Problem statement:
Give the data below again exactly as it stands. Omit the pictures.

Provided data:
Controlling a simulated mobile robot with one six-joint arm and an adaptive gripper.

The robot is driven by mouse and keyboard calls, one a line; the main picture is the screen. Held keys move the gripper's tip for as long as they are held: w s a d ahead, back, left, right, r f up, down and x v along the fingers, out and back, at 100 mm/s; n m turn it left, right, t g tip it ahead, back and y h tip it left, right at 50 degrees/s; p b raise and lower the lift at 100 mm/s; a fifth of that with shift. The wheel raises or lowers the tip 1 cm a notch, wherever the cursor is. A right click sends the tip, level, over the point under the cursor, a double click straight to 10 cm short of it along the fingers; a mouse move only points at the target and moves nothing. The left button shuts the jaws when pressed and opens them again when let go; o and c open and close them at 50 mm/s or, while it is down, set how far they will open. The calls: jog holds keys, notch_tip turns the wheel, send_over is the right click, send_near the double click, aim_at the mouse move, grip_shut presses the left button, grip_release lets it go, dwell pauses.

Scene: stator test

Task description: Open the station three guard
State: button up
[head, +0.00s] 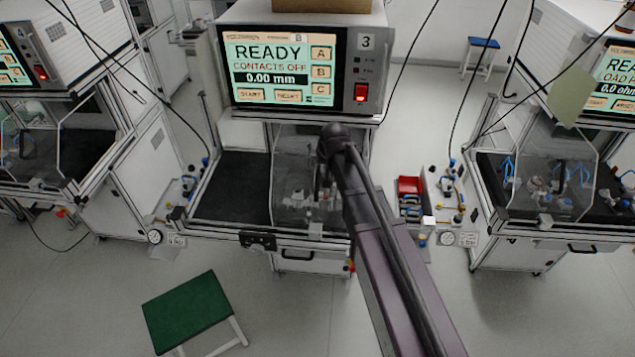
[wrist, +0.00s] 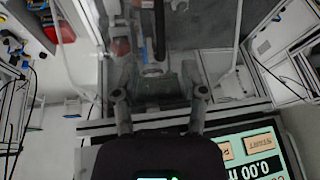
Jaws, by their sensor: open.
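The station three (head: 366,42) unit stands in the middle of the head view, its screen (head: 279,70) reading READY, CONTACTS OFF, 0.00 mm. Its clear guard (head: 290,165) stands over the right part of the bay, with metal parts visible behind it. The left part of the bay is uncovered. My arm reaches in from the lower right and hides the guard's right side. In the wrist view my gripper (wrist: 160,97) is open and empty, its two fingers well apart. Clear panelling and a dark bar (wrist: 159,32) show beyond the fingers. I cannot tell whether the fingers touch the guard.
A black mat (head: 232,186) lies in the bay's left part. A green stool (head: 186,310) stands on the floor in front. Similar stations stand left and right. A red bin (head: 410,187) and small fittings sit right of station three. Black cables hang from above.

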Exercise answer:
Controlling a simulated mobile robot with one six-joint arm and an adaptive gripper.

The robot is driven by mouse and keyboard calls, one a line; the main picture is the screen. Held keys move the gripper's tip for as long as they are held: w s a d ahead, back, left, right, r f up, down and x v along the fingers, out and back, at 100 mm/s; n m turn it left, right, t g tip it ahead, back and y h tip it left, right at 50 degrees/s; p b raise and lower the lift at 100 mm/s; a fifth of that with shift. The wheel raises or lowers the tip 1 cm a notch, wherever the cursor is. A right click sends the tip, level, over the point under the cursor, a double click straight to 10 cm short of it along the fingers; a mouse move only points at the target and moves nothing. The left button shuts the jaws when pressed and opens them again when let go; o and c open and close them at 50 mm/s or, while it is down, set how far they will open. The calls: jog holds keys, notch_tip turns the wheel, send_over is the right click, send_near the double click, aim_at the mouse move, grip_shut presses the left button, grip_release lets it go, dwell pauses.

Scene: stator test

Task description: Open the station three guard
State: button up
[head, +0.00s] 
[wrist, +0.00s] 
Jaws, by their sensor: open.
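The station three (head: 366,42) unit stands in the middle of the head view, its screen (head: 279,70) reading READY, CONTACTS OFF, 0.00 mm. Its clear guard (head: 290,165) stands over the right part of the bay, with metal parts visible behind it. The left part of the bay is uncovered. My arm reaches in from the lower right and hides the guard's right side. In the wrist view my gripper (wrist: 160,97) is open and empty, its two fingers well apart. Clear panelling and a dark bar (wrist: 159,32) show beyond the fingers. I cannot tell whether the fingers touch the guard.
A black mat (head: 232,186) lies in the bay's left part. A green stool (head: 186,310) stands on the floor in front. Similar stations stand left and right. A red bin (head: 410,187) and small fittings sit right of station three. Black cables hang from above.

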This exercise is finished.